Written request: Print all of the data exactly as written.
====
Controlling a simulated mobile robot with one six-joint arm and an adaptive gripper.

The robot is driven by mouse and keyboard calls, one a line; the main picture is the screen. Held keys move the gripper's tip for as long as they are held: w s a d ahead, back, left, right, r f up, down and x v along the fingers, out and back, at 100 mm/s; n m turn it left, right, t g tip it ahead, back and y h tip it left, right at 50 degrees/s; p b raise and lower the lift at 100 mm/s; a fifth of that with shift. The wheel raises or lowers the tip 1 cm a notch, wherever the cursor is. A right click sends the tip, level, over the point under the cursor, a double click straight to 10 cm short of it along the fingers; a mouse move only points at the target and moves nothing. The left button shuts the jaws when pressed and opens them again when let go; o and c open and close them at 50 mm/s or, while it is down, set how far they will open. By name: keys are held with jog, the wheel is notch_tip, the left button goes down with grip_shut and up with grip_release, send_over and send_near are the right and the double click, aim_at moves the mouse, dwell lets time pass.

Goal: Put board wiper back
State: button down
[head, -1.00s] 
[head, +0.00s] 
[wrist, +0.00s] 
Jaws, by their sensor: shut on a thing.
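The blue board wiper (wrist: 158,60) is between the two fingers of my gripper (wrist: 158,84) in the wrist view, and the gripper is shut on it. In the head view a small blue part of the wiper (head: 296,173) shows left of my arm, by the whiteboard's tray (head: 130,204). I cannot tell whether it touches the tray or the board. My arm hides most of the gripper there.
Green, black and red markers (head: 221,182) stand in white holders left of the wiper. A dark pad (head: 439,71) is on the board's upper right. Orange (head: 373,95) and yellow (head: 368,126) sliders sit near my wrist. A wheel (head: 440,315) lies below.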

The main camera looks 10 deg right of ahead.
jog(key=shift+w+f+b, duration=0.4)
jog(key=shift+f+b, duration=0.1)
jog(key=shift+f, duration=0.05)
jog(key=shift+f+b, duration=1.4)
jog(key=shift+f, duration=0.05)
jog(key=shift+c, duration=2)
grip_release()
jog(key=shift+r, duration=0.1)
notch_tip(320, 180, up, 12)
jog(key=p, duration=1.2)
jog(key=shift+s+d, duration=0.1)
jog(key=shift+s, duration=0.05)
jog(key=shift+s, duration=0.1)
====
Output for this task:
Controlling a simulated mobile robot with one six-joint arm and an adaptive gripper.

The robot is driven by mouse and keyboard calls, one a line; the main picture is the screen. Held keys move the gripper's tip for as long as they are held: w s a d ahead, back, left, right, r f up, down and x v along the fingers, out and back, at 100 mm/s; n m turn it left, right, t g tip it ahead, back and y h tip it left, right at 50 degrees/s; p b raise and lower the lift at 100 mm/s; a fifth of that with shift. The wheel raises or lowers the tip 1 cm a notch, wherever the cursor is. A right click sends the tip, level, over the point under the cursor, a double click straight to 10 cm short of it along the fingers; a mouse move only points at the target and moves nothing. The left button shuts the jaws when pressed and opens them again when let go; o and c open and close them at 50 mm/s or, while it is down, set how far they will open. By name: keys are held with jog, the wheel is notch_tip, the left button goes down with grip_shut and up with grip_release, send_over and send_near are the right and the double click, aim_at moves the mouse, dwell lets time pass.

Goal: Put board wiper back
State: button down
[head, -1.00s] 
[head, +0.00s] 
[wrist, +0.00s] 
Jaws, by their sensor: shut on a thing.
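The blue board wiper (wrist: 158,60) is between the two fingers of my gripper (wrist: 158,84) in the wrist view, and the gripper is shut on it. In the head view a small blue part of the wiper (head: 296,173) shows left of my arm, by the whiteboard's tray (head: 130,204). I cannot tell whether it touches the tray or the board. My arm hides most of the gripper there.
Green, black and red markers (head: 221,182) stand in white holders left of the wiper. A dark pad (head: 439,71) is on the board's upper right. Orange (head: 373,95) and yellow (head: 368,126) sliders sit near my wrist. A wheel (head: 440,315) lies below.

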The main camera looks 10 deg right of ahead.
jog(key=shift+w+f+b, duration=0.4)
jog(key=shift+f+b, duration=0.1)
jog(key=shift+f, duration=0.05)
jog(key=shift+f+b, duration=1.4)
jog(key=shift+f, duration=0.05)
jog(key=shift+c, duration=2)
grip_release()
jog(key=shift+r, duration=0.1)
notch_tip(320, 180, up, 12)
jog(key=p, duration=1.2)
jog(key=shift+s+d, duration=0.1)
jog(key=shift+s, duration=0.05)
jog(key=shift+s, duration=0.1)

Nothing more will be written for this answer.